Friday, April 26, 2013

Woman of the Hour: Linda Dorcena Forry

Primaries? On April 30th?  The First Suffolk District are having their primary election for the Democratic Senate seat that day, along with the primary for the Massachusetts US Senate Seat.  This is a highly contested seat, and the MWPC has endorsed one woman who we believe is perfect for the job: Linda Dorcena Forry. 

Here are ten reasons why Linda Dorcena Forry is our candidate...
1. She has been a member of the state House of Representatives since 2005 and knows all the ins and outs of the state government
2. If elected, Linda will be the first woman of color elected to the seat
3. We can count on her to stand up for women’s reproductive rights
4.  She is an avid supporter of universal Pre-K and Kindergarten
5.  With a voting record that supports the LGBT Community, Linda has been endorsed by MassEquality and DotOUT
6.  She worked with the City of Boston's Department of Neighborhood Development for nearly a decade to strengthen our communities, while preserving their character
7.  She is a native Bostonian – The 1st Suffolk’s issues are her issues 
8. She is a supporter of the rehabilitation of the MBTA in and around Ashmont Station 
9. LDF was instrumental in legislation that now prohibits bullying and cyber-bullying in schools
10.  Linda has a really cute family 

Tuesday, April 9, 2013

Equal Pay Day

Today is Equal Pay Day.  If you read any of our women's history month posts, it would be hard to argue that women haven't made huge strides in the advancement of equality.  However, we haven't come far enough.

  Imagine you and a man hold the same job.  Today marks the day - 84 days into the new year - you would have to work until to garner the same pay he did in the last year.  Put more simply, the average woman makes 77 cents to every dollar a man makes, that is a 23% difference.  The statistics are even more drastic for women of color.  The Center for American Progress wrote, "African American women and Latinas in the United States are paid $18,817 and $23,298 less than non-Hispanic white men yearly, respectively.

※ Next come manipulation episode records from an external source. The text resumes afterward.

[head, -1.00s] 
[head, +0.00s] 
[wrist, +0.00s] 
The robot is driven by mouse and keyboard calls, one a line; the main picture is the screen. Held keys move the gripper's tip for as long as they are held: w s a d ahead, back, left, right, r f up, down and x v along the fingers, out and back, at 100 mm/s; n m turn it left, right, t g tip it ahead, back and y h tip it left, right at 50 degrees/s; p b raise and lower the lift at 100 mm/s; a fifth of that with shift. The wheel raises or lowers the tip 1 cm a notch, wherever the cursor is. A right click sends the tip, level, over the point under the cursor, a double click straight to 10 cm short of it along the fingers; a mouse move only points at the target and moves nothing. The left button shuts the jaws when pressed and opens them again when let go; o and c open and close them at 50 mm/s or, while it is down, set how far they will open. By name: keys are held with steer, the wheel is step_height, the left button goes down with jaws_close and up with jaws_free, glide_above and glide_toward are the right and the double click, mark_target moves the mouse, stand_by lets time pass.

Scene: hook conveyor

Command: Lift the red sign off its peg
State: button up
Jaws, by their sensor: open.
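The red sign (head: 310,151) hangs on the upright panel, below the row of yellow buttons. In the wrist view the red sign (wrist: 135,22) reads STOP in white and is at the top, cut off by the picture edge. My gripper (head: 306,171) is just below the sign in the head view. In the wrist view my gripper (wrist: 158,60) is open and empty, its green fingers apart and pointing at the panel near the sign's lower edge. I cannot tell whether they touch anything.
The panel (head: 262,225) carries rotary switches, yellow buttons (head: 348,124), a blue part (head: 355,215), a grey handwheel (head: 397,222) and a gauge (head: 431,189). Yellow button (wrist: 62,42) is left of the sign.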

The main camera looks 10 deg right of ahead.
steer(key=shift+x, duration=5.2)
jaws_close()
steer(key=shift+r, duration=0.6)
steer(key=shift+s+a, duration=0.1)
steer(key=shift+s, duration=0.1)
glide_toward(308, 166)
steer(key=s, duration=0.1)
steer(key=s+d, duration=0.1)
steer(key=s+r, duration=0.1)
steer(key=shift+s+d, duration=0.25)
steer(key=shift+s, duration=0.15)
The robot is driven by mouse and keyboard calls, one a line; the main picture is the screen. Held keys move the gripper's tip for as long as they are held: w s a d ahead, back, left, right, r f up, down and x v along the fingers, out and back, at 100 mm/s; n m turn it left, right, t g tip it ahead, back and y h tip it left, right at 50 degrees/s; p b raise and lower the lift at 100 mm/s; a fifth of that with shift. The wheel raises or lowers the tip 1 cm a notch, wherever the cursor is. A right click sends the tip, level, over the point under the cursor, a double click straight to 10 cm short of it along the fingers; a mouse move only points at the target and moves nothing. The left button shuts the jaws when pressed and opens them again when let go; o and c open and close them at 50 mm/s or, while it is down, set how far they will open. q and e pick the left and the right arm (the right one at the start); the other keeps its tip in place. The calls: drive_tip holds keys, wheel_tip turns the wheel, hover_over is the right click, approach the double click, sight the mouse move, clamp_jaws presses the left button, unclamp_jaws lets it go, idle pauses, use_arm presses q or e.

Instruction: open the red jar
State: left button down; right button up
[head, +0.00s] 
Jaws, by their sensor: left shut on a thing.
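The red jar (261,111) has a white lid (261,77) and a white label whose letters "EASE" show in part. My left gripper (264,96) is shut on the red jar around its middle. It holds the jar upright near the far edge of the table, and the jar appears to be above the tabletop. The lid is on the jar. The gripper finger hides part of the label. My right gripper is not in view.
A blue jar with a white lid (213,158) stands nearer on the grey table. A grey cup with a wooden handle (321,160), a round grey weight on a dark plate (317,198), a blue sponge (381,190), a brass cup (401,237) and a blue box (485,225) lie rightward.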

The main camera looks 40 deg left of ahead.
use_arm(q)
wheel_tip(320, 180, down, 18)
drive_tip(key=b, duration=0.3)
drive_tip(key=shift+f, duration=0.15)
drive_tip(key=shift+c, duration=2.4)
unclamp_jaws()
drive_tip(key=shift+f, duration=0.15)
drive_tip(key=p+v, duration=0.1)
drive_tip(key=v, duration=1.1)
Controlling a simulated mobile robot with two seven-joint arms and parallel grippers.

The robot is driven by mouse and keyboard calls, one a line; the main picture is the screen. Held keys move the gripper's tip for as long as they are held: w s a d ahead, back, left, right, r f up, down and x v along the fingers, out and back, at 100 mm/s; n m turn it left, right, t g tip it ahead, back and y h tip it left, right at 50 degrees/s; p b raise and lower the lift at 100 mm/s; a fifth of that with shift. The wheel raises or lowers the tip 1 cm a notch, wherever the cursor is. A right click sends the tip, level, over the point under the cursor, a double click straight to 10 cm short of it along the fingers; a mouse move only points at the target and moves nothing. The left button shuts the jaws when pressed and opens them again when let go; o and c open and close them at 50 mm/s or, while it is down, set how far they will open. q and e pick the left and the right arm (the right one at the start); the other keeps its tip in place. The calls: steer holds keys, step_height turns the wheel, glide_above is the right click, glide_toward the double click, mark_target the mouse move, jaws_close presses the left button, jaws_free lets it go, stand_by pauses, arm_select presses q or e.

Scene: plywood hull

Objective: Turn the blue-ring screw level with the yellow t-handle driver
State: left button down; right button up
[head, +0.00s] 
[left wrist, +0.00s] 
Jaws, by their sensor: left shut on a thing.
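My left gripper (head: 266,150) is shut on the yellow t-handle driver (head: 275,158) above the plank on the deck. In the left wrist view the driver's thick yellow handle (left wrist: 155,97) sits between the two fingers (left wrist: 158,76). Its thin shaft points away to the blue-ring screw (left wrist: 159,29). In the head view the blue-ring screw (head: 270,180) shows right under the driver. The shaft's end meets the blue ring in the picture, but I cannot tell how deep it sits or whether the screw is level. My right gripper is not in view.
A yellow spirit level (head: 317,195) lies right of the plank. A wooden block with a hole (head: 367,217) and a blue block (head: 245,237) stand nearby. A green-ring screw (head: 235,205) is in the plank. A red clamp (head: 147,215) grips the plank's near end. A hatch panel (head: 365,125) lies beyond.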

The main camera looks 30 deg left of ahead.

That’s 64 cents and 55 cents for every dollar a man earns."  

Today is about more than raising awareness - it is a call to action.  Talk to you congressman or woman about the Paycheck Fairness Act.  The legislation has been introduced numerous times but has never passed both chambers.  The Act would create stricter punishments for employers who pay a man more than a woman for the same job and protect women who call employers out on pay disparities.  Find your congressperson HERE.

Remembering Margaret Thatcher

It is with heavy hearts that we at the MWPC heard the news of the passing of former British Prime Minister Margaret Thatcher. Born from humble means, Margaret Thatcher was one of the most significant women in world politics in the last 50 years.

Known as the Iron Lady for her personal and political determination, she was elected leader of the Conservative party in 1975, and four years later became the first female prime minister of Great Britain. Mrs. Thatcher played a significant role in domestic politics and her international policies and decisions shaped Britain for years.

Thatcher had a close relationship with President Ronald Reagan, and helped to shape american politics with her influence as well.  In a statement released by the White House President Obama remarked, 
"She stands as an example to our daughters that there is no glass ceiling that can't be shattered... Here in America, many of us will never forget her standing shoulder to shoulder with President Reagan, 
reminding the word that we are not simply carried along by the currents of history - we can shape them with moral conviction, unyielding courage and iron will." 

She stood up for what she believed in and wouldn't back down; her memory will live on in strong women everywhere.

Tuesday, April 2, 2013

A Good Guy Steps Down

Unless you live under a rock (or not in New England), you probably know that Boston's Mayor Tom Menino won't be running for reelection.  He has been an outstanding mayor for twenty years, revitalizing Boston with his work.  Those of us at the MWPC will be sad to see him leave.  However, it isn't just with us that his popularity continues to grow, in 2005 he won his fourth election with sixty-eight percent of the vote.

Sixty eight percent of the people in Boston voted for a pro-choice, endorsed by NOW, MWPC Good Guy, guy.  This is someone who put women in high level positions and, when others were talking about cutting funding to Women's Commissions, kept it strong.  He provided more resources for the homeless, pushed a national campaign against gun violence, was an early supporter of gay marriage, and a proponent for the distribution of condoms and care for people with AIDS, when it was highly unpopular to do so. On top of that, Mayor Menino has ushered in the nation's largest private sector construction jobs.  Fifty retailers, ninety new companies, 2,300 new jobs, 1.1 million square feet of office and lab space, and $900 million dollars have flooded Mayor Menino's Innovation District since 2010.

We understand that Mayor Menino is stepping down due to personal reasons, but that doesn't make his retirement hurt any less.  To see a Good Guy leave office is always a bit of a heart break and he will be greatly missed.

In 1994, Mayor Menino said "When I leave this job, I want the city to be in better shape than when I took over."  Almost twenty years have gone by, and I don't think anyone can say he didn't achieve his goal.